*Written task:* Leave out the pictures and copy everything else below exactly.

*Information supplied:*
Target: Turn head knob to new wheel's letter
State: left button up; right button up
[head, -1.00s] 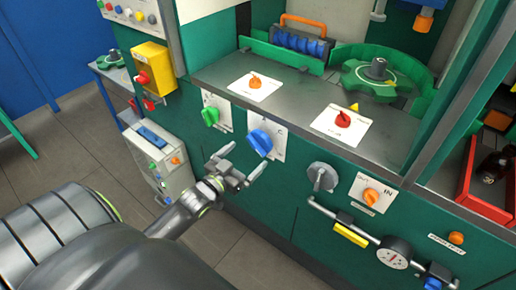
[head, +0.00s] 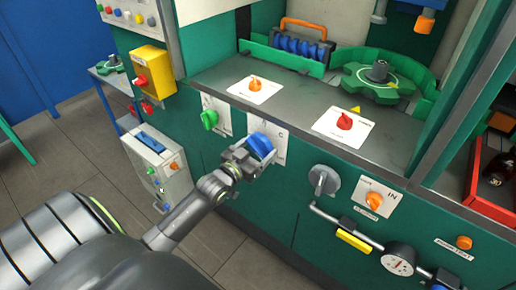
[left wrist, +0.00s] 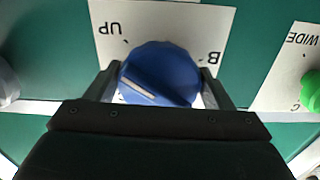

*Task result:*
Target: Turn head knob to new wheel's letter
State: left button up; right button up
[head, -1.00s] 
[head, +0.00s] 
[left wrist, +0.00s] 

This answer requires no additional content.